Mumsnet has not checked the qualifications of anyone posting here. If you need help urgently or expert advice, please see our domestic violence webguide and/or relationships webguide. Many Mumsnetters experiencing domestic abuse have found this thread helpful: Listen up, everybody

How to deal with friend like this ?

27 replies

Sugarcainx · 15/01/2020 17:08

It's not that she's a bad friend as such, just seems to be very insecure. She lives abroad but we speak every day, and every message contains some sort of boast about her.
She's only early 30s but tells me every single time someone told her/thought she was younger, every single time.
She teaches adults as a job and pretty much every day there are messages about how well she did, how they loved her classes, how they gave her great feedback.
Someone always fancies her, and the taken guy at the gym is always teasing her, apparently.
I don't know what i'm expected to reply every time.
On the other hand, if ever I say something she's tried to play it down.
I went to donate blood for the first time, I was very nervous but the nurses were so kind. I told her and she said, "well it's normal they're nice, theyre doing their job !"

The staff I worked with organised a leaving breakfast for me when I changed jobs, even though I hadn't been there that long. When I told her her reply was, "Well they do that for anyone who leaves !"

With the exception of 1 very attractive celebrity, every single guy Ive shown her a picture of (prospective dates for example or boyfriends) are 'not her type'. So I don't send them any more.
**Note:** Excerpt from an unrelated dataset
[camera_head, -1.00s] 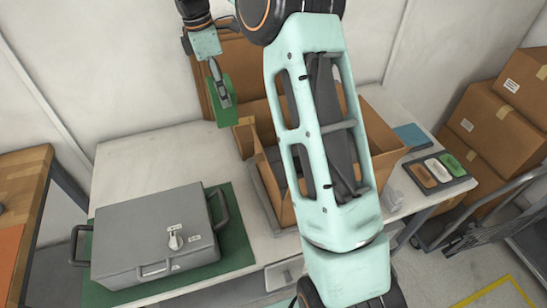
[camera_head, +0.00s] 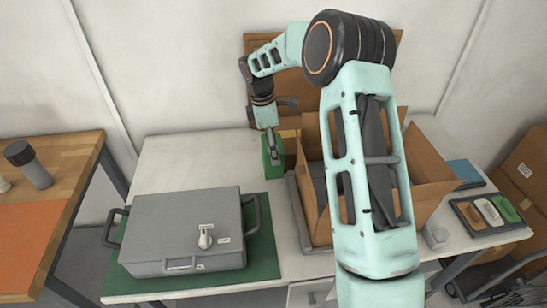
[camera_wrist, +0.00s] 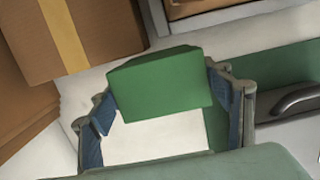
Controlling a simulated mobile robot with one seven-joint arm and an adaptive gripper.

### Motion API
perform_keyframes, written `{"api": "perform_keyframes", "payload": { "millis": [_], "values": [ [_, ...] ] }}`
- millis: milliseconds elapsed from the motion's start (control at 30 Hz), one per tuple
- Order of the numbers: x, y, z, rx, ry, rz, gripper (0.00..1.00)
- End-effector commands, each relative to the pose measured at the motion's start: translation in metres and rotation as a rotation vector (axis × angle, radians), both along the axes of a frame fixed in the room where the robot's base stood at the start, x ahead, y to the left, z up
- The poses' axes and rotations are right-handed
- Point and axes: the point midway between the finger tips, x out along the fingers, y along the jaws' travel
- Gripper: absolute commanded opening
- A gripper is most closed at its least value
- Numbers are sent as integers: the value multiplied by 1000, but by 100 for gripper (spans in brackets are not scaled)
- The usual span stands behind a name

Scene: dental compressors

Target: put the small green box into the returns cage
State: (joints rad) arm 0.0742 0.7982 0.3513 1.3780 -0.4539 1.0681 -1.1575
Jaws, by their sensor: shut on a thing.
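The small green box (camera_head: 271,157) is between the fingers of my gripper (camera_head: 273,150), left of the open cardboard box in the head view. In the wrist view the green box (camera_wrist: 160,82) spans the gap between the two blue-padded fingers (camera_wrist: 168,108), with pale table surface behind it. My gripper is shut on it. Whether the box clears the table is hard to tell. I cannot identify the returns cage for certain; only part of a dark-framed cart (camera_head: 515,292) shows at the lower right corner.
A grey case (camera_head: 170,222) lies on a green mat (camera_head: 270,252) at the table's front left. An open cardboard box (camera_head: 430,195) stands right of my gripper, partly behind my arm. A tray (camera_head: 462,212) of coloured pieces sits at the right. Bare table (camera_head: 195,160) lies left of my gripper.

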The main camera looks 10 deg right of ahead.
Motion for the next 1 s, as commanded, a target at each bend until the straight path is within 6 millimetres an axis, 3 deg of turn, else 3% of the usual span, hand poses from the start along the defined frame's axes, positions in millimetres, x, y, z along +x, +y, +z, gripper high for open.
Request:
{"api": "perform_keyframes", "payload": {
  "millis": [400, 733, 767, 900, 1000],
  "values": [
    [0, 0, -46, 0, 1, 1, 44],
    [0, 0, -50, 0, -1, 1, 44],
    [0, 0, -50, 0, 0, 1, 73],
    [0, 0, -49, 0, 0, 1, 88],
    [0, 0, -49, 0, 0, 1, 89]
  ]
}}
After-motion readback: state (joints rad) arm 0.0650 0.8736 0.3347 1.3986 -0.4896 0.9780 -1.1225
I suppose this comes from insecurity, she has to keep trying to big herself up. Just honestly find it annoying now, how would you react ?

OP posts:
Sugarcainx · 15/01/2020 17:43

She's liked this guy at work for nearly 4 months. He has a girlfriend and she's been waiting 4 months and still waiting to see what will happen. She won't listen to my advice to find someone who's single and that this guy probably likes the ego boost he's done nothing in 4 months. Really don't know what else I can say to her.

OP posts:
neverornow · 15/01/2020 18:39

What's that saying.... dimming someone else's light won't make your own shine brighter??

Something like that. That's your friend.

She sounds very 'me, me, me' and no doubt insecurities are the root of it all.

Sugarcainx · 15/01/2020 19:04

She is very me me me for sure. She knows i've started a new job, i've been there for 10 days and she hasn't once asked me a single thing about it, how it's going, which years am I teaching, not a single thing. If I tell her something she will respond but she never asks me much about my life..

OP posts:
managinged · 15/01/2020 19:13

She calls you every day?!!

Why are you making yourself so available to her? Just don't pick up every time she calls. Just text her later: "sorry, couldn't answer the phone just then, busy day, good night".

Don't be so available all the time. I had a needy, insecure friend like that and I just stepped back a bit. I was still friends with her but just not so close. Your friendship with her will never be balanced; she won't change.

Sugarcainx · 15/01/2020 19:15

She doesn't call, just texts on whatsapp every day. I don't mind texting daily, just that every text is about how everyone thinks she's fantastic, her students love her, how men fancy her and how people think she's younger than she is. Just sick of the constant boasting.

OP posts:
HollowTalk · 15/01/2020 19:18

Why don't you copy and reply to each WA message with "That's nice"?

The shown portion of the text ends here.